• [Records contained in a dataset]:
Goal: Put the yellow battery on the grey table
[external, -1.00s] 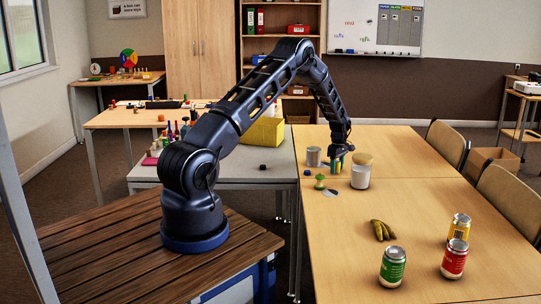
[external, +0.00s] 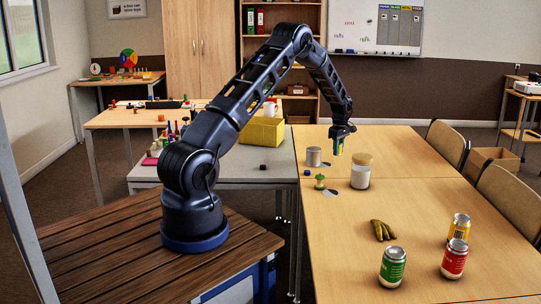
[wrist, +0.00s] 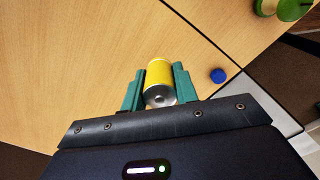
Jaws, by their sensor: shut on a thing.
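The yellow battery (wrist: 158,75) is between the two green fingers of my gripper (wrist: 159,92) in the wrist view, one finger against each side. In the external view my gripper (external: 340,142) hangs above the far part of the wooden table, and the yellow battery (external: 340,150) shows small and partly hidden below it. My gripper is shut on the battery and appears to hold it clear of the wooden top. The grey table (external: 272,181) stands to the left of the wooden tables, with bare surface on its near part.
A yellow box (external: 262,131) and a small black object (external: 263,167) are on the grey table. Bananas (external: 382,230) and several cans are nearer.

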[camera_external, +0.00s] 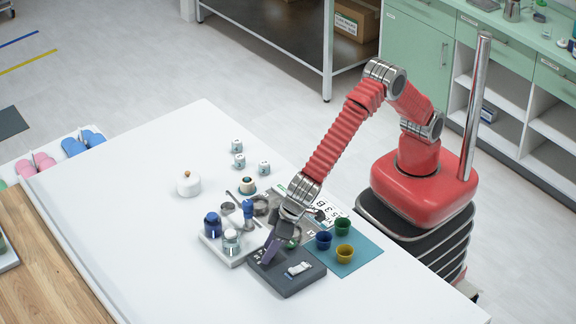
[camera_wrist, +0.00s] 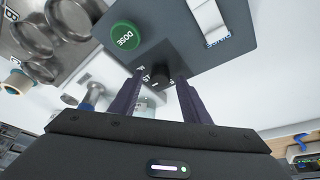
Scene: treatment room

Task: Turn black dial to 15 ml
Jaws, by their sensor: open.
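The black dial (camera_wrist: 163,78) sits on the dark grey dosing box (camera_wrist: 225,55), with white markings beside it, only partly readable. My gripper (camera_wrist: 158,82) is open, its two dark purple fingers on either side of the dial; whether they touch it I cannot tell. The dial's pointer direction is unclear. A green DOSE button (camera_wrist: 126,38) and a white part (camera_wrist: 207,20) are on the same box. In the external view the box (camera_external: 288,283) lies at the table's front, with my gripper (camera_external: 271,250) reaching down over it and hiding the dial.
Left of the box, a tray holds a dark blue jar (camera_external: 212,225) and a pale jar (camera_external: 231,241). Blue (camera_external: 323,240), green (camera_external: 342,226) and yellow (camera_external: 344,252) cups stand on a teal mat to its right. The white table (camera_external: 130,215) is clear at the left.

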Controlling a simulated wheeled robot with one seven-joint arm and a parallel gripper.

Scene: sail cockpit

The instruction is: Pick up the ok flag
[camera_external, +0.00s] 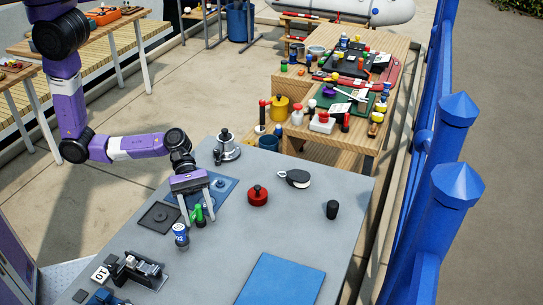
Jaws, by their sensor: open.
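My gripper (198,205) points down over the left middle of the grey table (300,230), with its jaws open. A small green object (198,214) shows between and beside the fingers; it may be the ok flag, but no lettering on it can be read. I cannot tell whether the fingers touch it. The gripper partly hides it. A blue and white can (181,235) stands just in front of the gripper.
A blue mat (228,190) and a dark square plate (159,217) lie by the gripper. A silver winch (226,148), red knob (257,196), black-and-white block (294,178) and black cup (332,209) stand on the table. A blue panel (281,281) lies in front.

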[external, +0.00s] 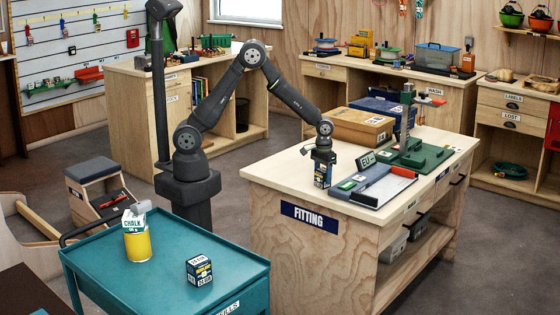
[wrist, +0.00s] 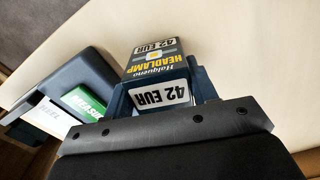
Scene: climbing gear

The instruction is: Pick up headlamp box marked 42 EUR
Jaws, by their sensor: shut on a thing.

• [Instructions for the task]: Produce an exact copy of each line of data, skipping embedded images.

• [Written reply]:
Goal: Put the yellow battery on the grey table
[external, -1.00s] 
[external, +0.00s] 
[wrist, +0.00s] 
Jaws, by their sensor: shut on a thing.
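The yellow battery (wrist: 158,75) is between the two green fingers of my gripper (wrist: 159,92) in the wrist view, one finger against each side. In the external view my gripper (external: 340,142) hangs above the far part of the wooden table, and the yellow battery (external: 340,150) shows small and partly hidden below it. My gripper is shut on the battery and appears to hold it clear of the wooden top. The grey table (external: 272,181) stands to the left of the wooden tables, with bare surface on its near part.
A yellow box (external: 262,131) and a small black object (external: 263,167) are on the grey table. Bananas (external: 382,230) and several cans are nearer.

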[camera_external, +0.00s] 
[camera_wrist, +0.00s] 
Scene: treatment room

Task: Turn black dial to 15 ml
Jaws, by their sensor: open.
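The black dial (camera_wrist: 163,78) sits on the dark grey dosing box (camera_wrist: 225,55), with white markings beside it, only partly readable. My gripper (camera_wrist: 158,82) is open, its two dark purple fingers on either side of the dial; whether they touch it I cannot tell. The dial's pointer direction is unclear. A green DOSE button (camera_wrist: 126,38) and a white part (camera_wrist: 207,20) are on the same box. In the external view the box (camera_external: 288,283) lies at the table's front, with my gripper (camera_external: 271,250) reaching down over it and hiding the dial.
Left of the box, a tray holds a dark blue jar (camera_external: 212,225) and a pale jar (camera_external: 231,241). Blue (camera_external: 323,240), green (camera_external: 342,226) and yellow (camera_external: 344,252) cups stand on a teal mat to its right. The white table (camera_external: 130,215) is clear at the left.

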Controlling a simulated wheeled robot with one seven-joint arm and a parallel gripper.

Scene: sail cockpit

The instruction is: Pick up the ok flag
[camera_external, +0.00s] 
Jaws, by their sensor: open.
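My gripper (198,205) points down over the left middle of the grey table (300,230), with its jaws open. A small green object (198,214) shows between and beside the fingers; it may be the ok flag, but no lettering on it can be read. I cannot tell whether the fingers touch it. The gripper partly hides it. A blue and white can (181,235) stands just in front of the gripper.
A blue mat (228,190) and a dark square plate (159,217) lie by the gripper. A silver winch (226,148), red knob (257,196), black-and-white block (294,178) and black cup (332,209) stand on the table. A blue panel (281,281) lies in front.

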[external, +0.00s] 
[wrist, +0.00s] 
Scene: climbing gear

The instruction is: Pick up headlamp box marked 42 EUR
Jaws, by their sensor: shut on a thing.

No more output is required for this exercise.